Part of the history of lesbian existence is, obviously, to be found where lesbians, lacking a coherent female community, have shared a kind of social life and common cause with homosexual men. But there are differences: women's lack of economic and cultural privilege relative to men; qualitative differences in female and male relationships — for example, and the patterns of anonymous sex among male homosexuals, and the pronounced ageism in male homosexual standards of sexual attractiveness. I perceive the lesbian experience as being, like motherhood, a profoundly female experience […] the term gay may serve the purpose of blurring the very outlines we need to discern, which are of crucial value for feminism and for the freedom of women as a group.*
* [A.R. 1986: The shared historical and spiritual "crossover" functions of lesbians and gay men in cultures past and present are traced by Judy Grahn in Another Mother Tongue: Gay Words, Gay Worlds (Boston: Beacon, 1984). I now think we have much to learn both from the uniquely female aspects of lesbian existence and from the complex "gay" identity we share with gay men.]
When I encountered Rich's "In Memoriam" in
Poets for Life: Seventy-six Poets Respond to AIDS (1989) and in a revised form in
Time's Power: Poems 1985-1988) where it appears with the initials D.K in its title [
David Kalstone?], I thought that the apparent change in the view of gay men related to the AIDS crisis. But now in reviewing the evidence, I see that transhistorical studies such as Grahn's played a part.
From far on the other side:
Gerald Hannon ends the article
Men loving boys loving men The Body Politic, Issue 39, December 1977/January 1978 with an appeal to consider the
Anita Bryants of the world as the real child molesters.
"Save Our Children, Inc" is the name of the game, although the organizers seem to be cynically aware of just what that means: "The molestation tactic was the thing that particularly got the headlines. We now know how effectively it can be used," said Robert Brake, one of the top officials of that organization. Who wouldn't want to save our children, after all, save them from things like the Houston mass murder horrors, save them from being pawed by nasty old men? That's what molestation means to most people, it's what the media encourages them to believe, it's a belief "Save Our Children" does nothing to discourage.
They've added a refinement. Recruitment. Because homosexuals can't reproduce, they must recruit.
Anita should know. Because recruitment is what she is all about. She wants our children. And, yes, they're our children too.
More on the charges and acquittal provoked by Men Loving Boys Loving Men see
Queer Story video which features
Jane Rule commenting. This from the Xtra! obituary by Marilyn Schuster
Rule, a lifelong opponent of censorship, wrote a bold column that condemned the police action and engaged the central issues of the offending article.

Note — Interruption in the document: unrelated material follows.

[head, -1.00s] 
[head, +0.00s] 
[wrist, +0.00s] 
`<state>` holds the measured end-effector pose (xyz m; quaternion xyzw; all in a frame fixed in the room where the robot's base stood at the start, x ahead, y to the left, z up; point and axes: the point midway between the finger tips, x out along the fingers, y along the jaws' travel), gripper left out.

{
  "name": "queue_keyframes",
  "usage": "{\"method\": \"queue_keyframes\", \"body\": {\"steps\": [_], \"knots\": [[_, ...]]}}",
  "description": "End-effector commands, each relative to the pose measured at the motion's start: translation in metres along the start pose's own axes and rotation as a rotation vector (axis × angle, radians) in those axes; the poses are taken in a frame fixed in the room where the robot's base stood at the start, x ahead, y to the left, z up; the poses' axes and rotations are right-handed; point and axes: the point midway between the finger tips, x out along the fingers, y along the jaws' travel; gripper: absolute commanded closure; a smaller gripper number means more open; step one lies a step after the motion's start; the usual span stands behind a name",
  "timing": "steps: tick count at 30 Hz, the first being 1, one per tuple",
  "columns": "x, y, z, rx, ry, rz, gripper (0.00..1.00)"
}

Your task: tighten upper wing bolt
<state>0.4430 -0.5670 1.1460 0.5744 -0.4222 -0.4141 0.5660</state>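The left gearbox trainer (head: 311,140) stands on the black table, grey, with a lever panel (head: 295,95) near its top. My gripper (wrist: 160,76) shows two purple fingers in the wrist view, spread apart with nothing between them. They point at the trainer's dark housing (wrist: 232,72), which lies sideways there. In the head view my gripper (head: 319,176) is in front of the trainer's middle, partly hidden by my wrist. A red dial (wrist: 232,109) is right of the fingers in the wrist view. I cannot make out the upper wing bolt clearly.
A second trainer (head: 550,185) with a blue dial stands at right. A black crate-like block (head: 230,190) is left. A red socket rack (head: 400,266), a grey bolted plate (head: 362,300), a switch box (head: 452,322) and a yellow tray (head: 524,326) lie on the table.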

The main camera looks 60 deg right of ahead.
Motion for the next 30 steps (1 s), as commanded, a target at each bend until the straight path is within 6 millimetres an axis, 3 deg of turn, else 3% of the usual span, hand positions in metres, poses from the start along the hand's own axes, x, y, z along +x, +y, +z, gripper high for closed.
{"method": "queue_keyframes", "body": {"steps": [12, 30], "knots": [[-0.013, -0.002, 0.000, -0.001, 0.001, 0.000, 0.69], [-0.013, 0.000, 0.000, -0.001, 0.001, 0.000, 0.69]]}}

In the column, called “Teaching Sexuality,” Rule acknowledged that the controversy raised difficult questions for her. “On the one hand I deplore repressive police action designed not only to stifle any discussion of… sexual activity across generations but to intimidate anyone even so involved with the paper as to be a subscriber,” she wrote. “On the other hand I understand the rage against sexual exploitation by men not only of children of both sexes but of women and other men, the pleasures of which The Body Politic can sometimes be accused of advertising.”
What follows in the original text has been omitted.